Aim: In the entries below, print exactly the lines from the first through the one with "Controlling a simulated", both included, and none of the pictures.
──────── Given information ────────
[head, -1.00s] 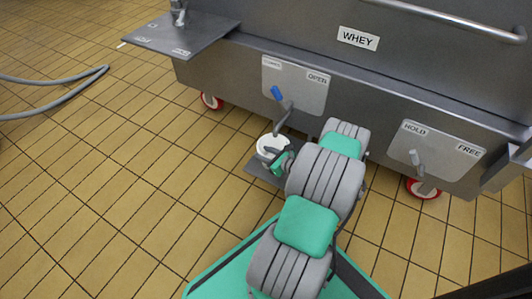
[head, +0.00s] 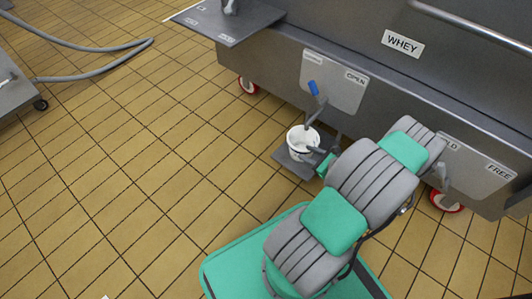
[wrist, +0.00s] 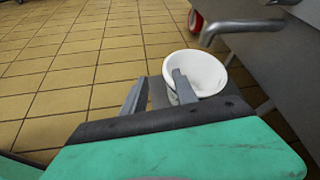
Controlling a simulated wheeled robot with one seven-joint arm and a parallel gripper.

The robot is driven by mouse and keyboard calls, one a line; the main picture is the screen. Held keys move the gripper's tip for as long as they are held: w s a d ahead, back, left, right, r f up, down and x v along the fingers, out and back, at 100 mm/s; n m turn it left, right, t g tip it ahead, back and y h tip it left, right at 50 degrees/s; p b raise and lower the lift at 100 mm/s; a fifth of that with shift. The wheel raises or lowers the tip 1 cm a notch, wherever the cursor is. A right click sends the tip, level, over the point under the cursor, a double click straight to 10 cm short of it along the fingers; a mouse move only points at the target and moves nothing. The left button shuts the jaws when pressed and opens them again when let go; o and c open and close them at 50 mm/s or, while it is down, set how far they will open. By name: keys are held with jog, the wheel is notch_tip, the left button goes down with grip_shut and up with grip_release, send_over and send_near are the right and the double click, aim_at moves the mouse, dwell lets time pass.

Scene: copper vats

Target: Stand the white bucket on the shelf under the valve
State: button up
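The white bucket (head: 296,140) stands upright on the small dark shelf (head: 283,158), low against the vat. The valve (head: 314,110), with a blue handle, has its spout end above the bucket in the head view. In the wrist view the spout (wrist: 240,25) reaches over the bucket's far rim (wrist: 215,62). My gripper (wrist: 159,74) is open at the near side of the bucket. Its right finger overlaps the bucket's opening. Its left finger is outside, with a gap to the bucket wall. Whether the right finger touches the bucket cannot be told.
The steel vat (head: 400,105) marked WHEY fills the right and back, on red-rimmed wheels. A HOLD/FREE lever plate (head: 490,165) is at the right. A steel ledge (head: 228,22) juts out at upper left. A grey hose (head: 95,47) lies far left. Tiled floor at left is mostly clear.

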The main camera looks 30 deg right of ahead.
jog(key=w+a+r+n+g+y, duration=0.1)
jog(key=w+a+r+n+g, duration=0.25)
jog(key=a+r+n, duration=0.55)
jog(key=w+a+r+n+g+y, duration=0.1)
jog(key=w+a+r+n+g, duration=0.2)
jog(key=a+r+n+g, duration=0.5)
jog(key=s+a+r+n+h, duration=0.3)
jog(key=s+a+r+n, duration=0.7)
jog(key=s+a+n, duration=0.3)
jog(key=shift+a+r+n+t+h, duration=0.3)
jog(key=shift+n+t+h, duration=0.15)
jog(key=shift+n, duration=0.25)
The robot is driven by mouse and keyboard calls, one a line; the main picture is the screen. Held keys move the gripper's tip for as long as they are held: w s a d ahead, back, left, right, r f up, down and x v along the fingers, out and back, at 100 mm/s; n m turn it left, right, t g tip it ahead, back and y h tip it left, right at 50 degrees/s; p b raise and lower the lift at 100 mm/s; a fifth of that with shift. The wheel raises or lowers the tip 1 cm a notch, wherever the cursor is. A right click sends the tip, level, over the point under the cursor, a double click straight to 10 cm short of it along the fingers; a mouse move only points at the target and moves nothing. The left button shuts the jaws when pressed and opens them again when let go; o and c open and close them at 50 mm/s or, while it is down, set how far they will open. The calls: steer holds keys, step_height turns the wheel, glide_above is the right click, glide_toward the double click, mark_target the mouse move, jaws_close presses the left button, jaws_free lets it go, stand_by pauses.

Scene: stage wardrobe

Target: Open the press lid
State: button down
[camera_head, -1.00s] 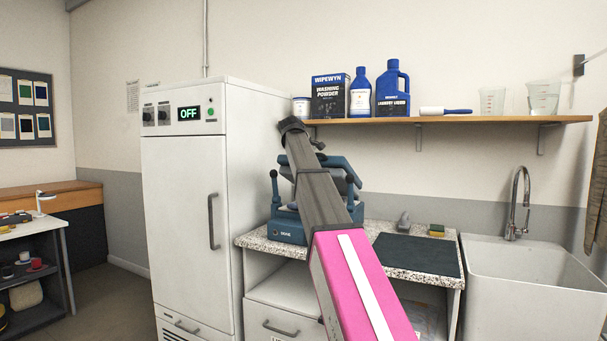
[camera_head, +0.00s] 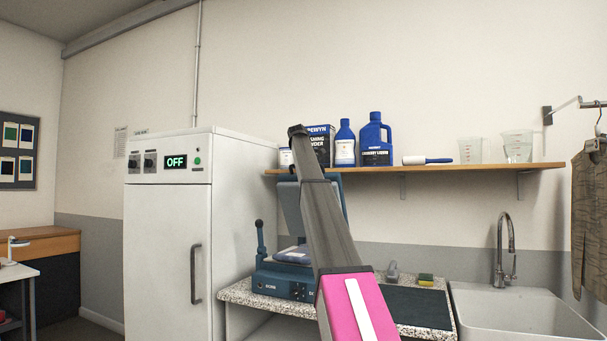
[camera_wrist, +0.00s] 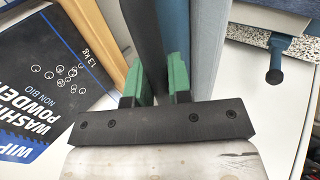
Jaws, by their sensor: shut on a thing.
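The press has a blue base (camera_head: 272,284) on the speckled counter, with a folded cloth on its bed. Its lid (camera_head: 289,208) is raised nearly upright, the grey plate showing left of my arm. The lid's grey and blue side also shows in the wrist view (camera_wrist: 206,50). My gripper (camera_wrist: 155,93) is shut on the press lid's dark handle bar (camera_wrist: 147,40), with a green fingertip on each side. In the head view my arm hides the gripper and much of the lid. A blue lever with a black knob (camera_head: 259,224) stands at the press's left.
A wooden shelf (camera_head: 460,172) with washing powder (camera_head: 321,133), blue bottles and jugs is close behind and above the raised lid. The white cabinet (camera_head: 170,245) showing OFF stands left. A sink (camera_head: 520,312) is at right.

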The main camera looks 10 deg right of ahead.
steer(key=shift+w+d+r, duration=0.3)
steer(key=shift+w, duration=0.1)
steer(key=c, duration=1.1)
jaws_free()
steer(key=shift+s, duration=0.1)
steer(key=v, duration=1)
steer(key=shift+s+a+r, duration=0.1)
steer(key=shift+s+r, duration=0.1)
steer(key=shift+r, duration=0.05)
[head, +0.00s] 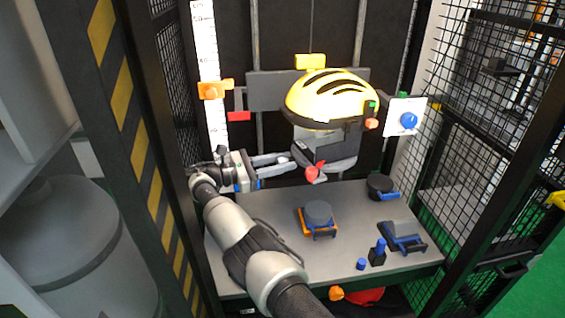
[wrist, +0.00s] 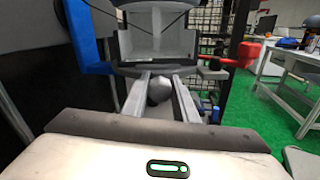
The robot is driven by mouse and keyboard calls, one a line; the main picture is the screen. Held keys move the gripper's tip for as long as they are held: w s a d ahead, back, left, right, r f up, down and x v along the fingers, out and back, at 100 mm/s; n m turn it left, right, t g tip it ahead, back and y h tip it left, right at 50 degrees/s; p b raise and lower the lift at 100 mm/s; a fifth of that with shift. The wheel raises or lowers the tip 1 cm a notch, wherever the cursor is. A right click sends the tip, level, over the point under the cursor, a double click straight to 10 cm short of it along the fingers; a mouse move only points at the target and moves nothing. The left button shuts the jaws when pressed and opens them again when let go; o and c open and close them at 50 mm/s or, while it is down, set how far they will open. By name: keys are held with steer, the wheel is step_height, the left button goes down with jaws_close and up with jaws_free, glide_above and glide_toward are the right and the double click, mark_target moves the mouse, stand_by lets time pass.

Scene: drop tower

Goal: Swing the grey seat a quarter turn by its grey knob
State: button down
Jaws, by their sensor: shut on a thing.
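The grey seat (head: 340,164) hangs below the yellow helmet (head: 340,95) in the head view, above the back of the grey table. My gripper (head: 288,162) reaches in from the left, with its two long fingers at the seat's left side. In the wrist view, my gripper (wrist: 162,77) is shut on the round grey knob (wrist: 158,90), which sits between the fingers. Grey parts of the seat assembly (wrist: 128,45) rise just beyond the fingertips. The knob is mostly hidden by the fingers in the head view.
A red knob (head: 313,173) is at the seat's front. Black mesh walls (head: 455,150) close the right side.

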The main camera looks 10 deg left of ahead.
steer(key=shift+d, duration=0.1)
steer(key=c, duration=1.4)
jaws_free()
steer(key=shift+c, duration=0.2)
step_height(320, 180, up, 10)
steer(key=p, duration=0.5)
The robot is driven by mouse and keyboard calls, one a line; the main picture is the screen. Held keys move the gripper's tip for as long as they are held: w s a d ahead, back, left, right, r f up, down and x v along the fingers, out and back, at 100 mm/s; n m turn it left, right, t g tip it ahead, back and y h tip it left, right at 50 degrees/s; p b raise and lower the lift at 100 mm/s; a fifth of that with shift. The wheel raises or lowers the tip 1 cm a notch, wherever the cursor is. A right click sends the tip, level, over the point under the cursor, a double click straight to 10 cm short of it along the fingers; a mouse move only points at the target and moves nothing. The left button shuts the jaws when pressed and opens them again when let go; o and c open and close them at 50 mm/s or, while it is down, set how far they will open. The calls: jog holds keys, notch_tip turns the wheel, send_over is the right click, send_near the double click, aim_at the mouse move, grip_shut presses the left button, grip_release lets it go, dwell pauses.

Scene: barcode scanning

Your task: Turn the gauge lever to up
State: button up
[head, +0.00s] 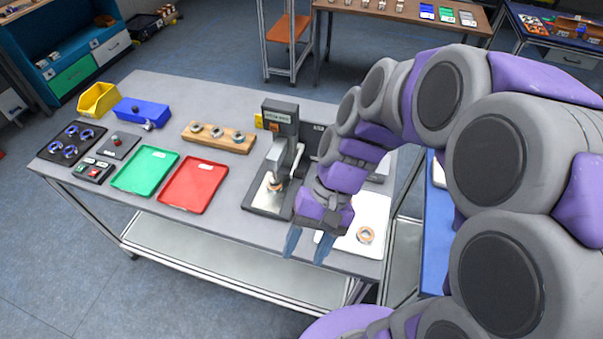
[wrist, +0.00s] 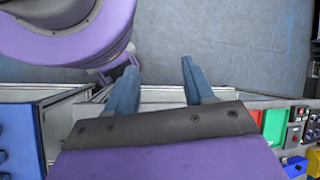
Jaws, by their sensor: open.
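The gauge (head: 281,118) is a dark grey upright device with a small green display, standing on the grey table. Its light grey lever (head: 298,157) shows on the gauge's right side, close to my arm; its exact angle is hard to tell. A copper-coloured ring part sits on the gauge's bright base plate (head: 263,196). My gripper (head: 308,247) points down in front of the table's front edge, to the right of and nearer than the gauge. Its two blue fingers are apart and empty. They also show apart in the wrist view (wrist: 158,66), over the floor. The gauge is not visible there.
A white plate (head: 348,239) with a ring part lies right of the gauge. Left are a red tray (head: 194,185), a green tray (head: 146,169) and a wooden block with rings (head: 218,137). My arm covers the area behind the gauge's right.

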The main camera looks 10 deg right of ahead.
────────
Answer for this exercise:
[head, -1.00s] 
[head, +0.00s] 
[wrist, +0.00s] 
Controlling a simulated wheeled robot with one seven-joint arm and a parallel gripper.

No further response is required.